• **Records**
* begin *

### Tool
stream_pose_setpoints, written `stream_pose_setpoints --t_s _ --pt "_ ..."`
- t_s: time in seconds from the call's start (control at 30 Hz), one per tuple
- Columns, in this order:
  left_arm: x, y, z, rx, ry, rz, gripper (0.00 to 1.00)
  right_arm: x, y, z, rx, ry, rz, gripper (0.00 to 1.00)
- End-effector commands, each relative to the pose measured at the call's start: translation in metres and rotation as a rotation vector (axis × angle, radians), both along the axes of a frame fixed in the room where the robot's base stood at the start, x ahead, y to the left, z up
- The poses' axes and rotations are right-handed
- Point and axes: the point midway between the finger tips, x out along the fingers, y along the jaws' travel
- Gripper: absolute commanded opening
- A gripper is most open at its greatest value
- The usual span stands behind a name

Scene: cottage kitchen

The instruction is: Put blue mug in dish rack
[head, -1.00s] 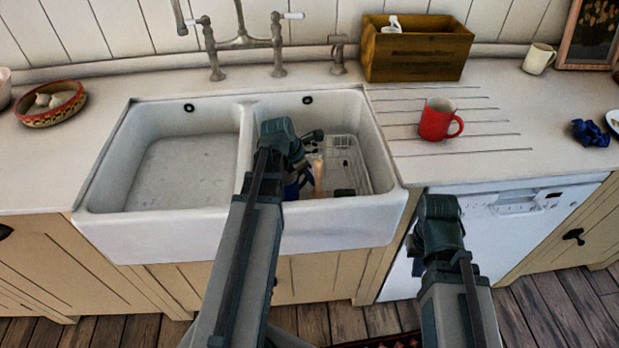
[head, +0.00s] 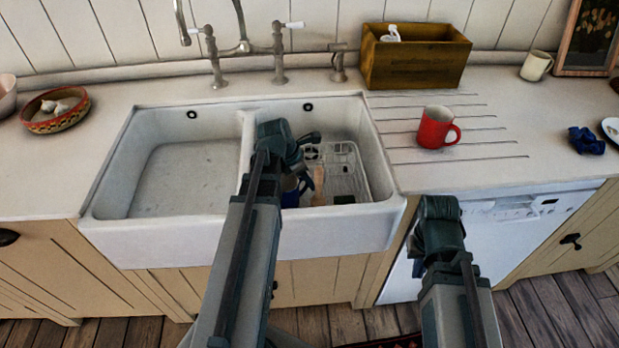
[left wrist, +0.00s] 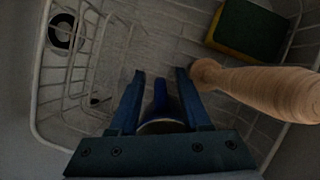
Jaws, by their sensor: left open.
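The blue mug (head: 291,192) is low in the right sink basin, partly hidden by my left arm. In the left wrist view a blue part of the mug (left wrist: 160,94) and a curved rim show between the fingers. My left gripper (left wrist: 159,74) is open, with a finger on each side of that blue part; I cannot tell whether they touch it. The white wire dish rack (head: 350,182) lies in the right basin, and its wires (left wrist: 40,85) show below the gripper. My right gripper (head: 418,262) is in front of the white appliance, its jaws mostly hidden.
A wooden handle (head: 318,180) stands close beside the left gripper; it also shows in the wrist view (left wrist: 265,88). A green and yellow sponge (left wrist: 248,30) lies in the rack. A red mug (head: 435,128) stands on the drainboard. The left basin (head: 185,178) is empty.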

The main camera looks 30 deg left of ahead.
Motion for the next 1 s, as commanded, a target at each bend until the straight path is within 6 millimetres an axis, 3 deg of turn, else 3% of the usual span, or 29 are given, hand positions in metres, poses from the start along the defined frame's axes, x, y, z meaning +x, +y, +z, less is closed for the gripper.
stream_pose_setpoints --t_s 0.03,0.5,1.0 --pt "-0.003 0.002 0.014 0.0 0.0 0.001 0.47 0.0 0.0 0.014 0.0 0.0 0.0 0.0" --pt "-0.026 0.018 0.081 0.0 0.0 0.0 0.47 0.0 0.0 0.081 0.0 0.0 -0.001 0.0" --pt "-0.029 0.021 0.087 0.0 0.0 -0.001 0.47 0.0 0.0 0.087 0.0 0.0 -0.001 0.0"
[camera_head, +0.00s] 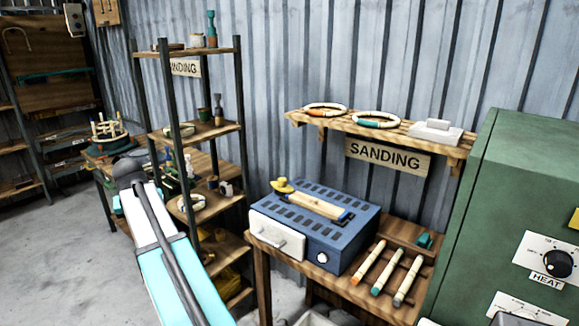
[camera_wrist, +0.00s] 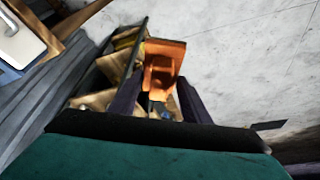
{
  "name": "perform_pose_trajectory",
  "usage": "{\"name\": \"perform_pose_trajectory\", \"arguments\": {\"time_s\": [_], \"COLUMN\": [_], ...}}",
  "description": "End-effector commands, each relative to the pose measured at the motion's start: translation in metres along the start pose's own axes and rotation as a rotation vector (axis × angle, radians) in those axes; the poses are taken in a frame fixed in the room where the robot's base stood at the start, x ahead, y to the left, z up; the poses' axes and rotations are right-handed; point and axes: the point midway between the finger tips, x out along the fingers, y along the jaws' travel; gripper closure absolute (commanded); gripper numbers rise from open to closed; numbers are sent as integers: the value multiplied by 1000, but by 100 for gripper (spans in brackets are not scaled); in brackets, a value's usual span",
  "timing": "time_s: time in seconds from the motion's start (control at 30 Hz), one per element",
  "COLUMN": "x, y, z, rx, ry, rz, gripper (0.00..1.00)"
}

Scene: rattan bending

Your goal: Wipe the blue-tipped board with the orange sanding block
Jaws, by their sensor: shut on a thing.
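The orange sanding block (camera_wrist: 166,62) is between the two dark fingers of my gripper (camera_wrist: 160,86) in the wrist view. My gripper is shut on it, and the block is up off any surface. The blue-tipped board (camera_head: 316,206) is a pale wooden strip in the head view. It lies on the blue slotted machine top (camera_head: 300,240), its blue end toward the lower right. In the head view my arm reaches up at the left of the machine. My gripper and the block cannot be made out there.
Several sticks with coloured tips (camera_head: 387,273) and a small teal block (camera_head: 425,241) lie on the bench at right. A green heat cabinet (camera_head: 520,190) stands at far right. A wooden shelf rack (camera_head: 238,130) stands behind my arm.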

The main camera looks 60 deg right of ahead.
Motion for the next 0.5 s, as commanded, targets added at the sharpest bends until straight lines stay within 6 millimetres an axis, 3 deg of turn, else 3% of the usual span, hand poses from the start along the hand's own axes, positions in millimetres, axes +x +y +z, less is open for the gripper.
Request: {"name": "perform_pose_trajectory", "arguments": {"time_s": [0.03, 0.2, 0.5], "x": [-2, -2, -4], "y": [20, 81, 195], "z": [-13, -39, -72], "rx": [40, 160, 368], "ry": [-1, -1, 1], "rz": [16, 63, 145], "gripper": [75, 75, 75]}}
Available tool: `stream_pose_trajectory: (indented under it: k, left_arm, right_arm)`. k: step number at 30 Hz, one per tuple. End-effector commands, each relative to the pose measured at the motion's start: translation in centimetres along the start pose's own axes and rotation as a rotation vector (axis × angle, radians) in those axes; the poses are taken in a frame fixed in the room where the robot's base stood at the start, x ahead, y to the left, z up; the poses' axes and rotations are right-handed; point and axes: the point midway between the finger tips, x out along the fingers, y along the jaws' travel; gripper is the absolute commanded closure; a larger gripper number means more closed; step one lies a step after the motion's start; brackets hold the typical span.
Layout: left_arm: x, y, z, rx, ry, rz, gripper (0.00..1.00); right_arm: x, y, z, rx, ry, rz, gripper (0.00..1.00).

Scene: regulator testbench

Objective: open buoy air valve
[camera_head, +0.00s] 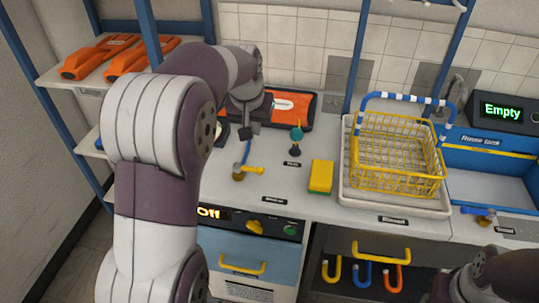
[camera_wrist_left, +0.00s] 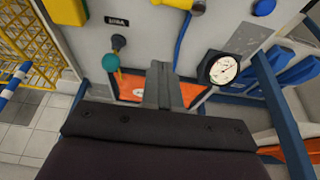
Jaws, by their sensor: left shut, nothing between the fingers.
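My left gripper (camera_head: 248,131) is shut and empty, pointing down over the counter at the back. In the left wrist view its fingers (camera_wrist_left: 163,84) are together in front of an orange item (camera_wrist_left: 188,94). A teal-topped valve knob (camera_head: 296,134) stands to the right of the gripper, apart from it; it also shows in the left wrist view (camera_wrist_left: 111,61). A yellow-handled valve (camera_head: 248,170) with a blue hose (camera_head: 246,152) is nearer the front. The labels are too small to tell which is the buoy air valve. My right gripper is not in view.
A round gauge (camera_wrist_left: 221,68) is beside the fingers. A yellow sponge (camera_head: 321,176) and a yellow wire basket (camera_head: 395,150) in a white tray are to the right. Orange items (camera_head: 100,57) lie on the left shelf. Blue posts (camera_head: 361,50) rise behind the counter.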

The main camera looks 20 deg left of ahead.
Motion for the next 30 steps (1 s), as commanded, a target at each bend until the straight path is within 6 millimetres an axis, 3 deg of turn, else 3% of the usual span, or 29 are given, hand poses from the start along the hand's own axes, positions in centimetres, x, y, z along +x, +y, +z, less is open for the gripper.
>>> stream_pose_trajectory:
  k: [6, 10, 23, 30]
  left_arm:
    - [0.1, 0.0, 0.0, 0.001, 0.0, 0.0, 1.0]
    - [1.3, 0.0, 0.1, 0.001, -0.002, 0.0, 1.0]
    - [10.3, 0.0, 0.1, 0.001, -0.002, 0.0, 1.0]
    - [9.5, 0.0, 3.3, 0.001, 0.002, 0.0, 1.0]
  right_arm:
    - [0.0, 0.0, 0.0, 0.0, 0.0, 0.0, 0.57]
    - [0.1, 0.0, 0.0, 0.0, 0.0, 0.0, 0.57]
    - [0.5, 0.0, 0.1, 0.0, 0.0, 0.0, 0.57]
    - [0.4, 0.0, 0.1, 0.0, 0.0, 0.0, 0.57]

* end *

• **THE EXERCISE**
Copy each line of the entries that includes the word "seconds".

• **PROBLEM SOLUTION**
- t_s: time in seconds from the call's start (control at 30 Hz), one per tuple
  "timing": "time_s: time in seconds from the motion's start (control at 30 Hz), one per element",

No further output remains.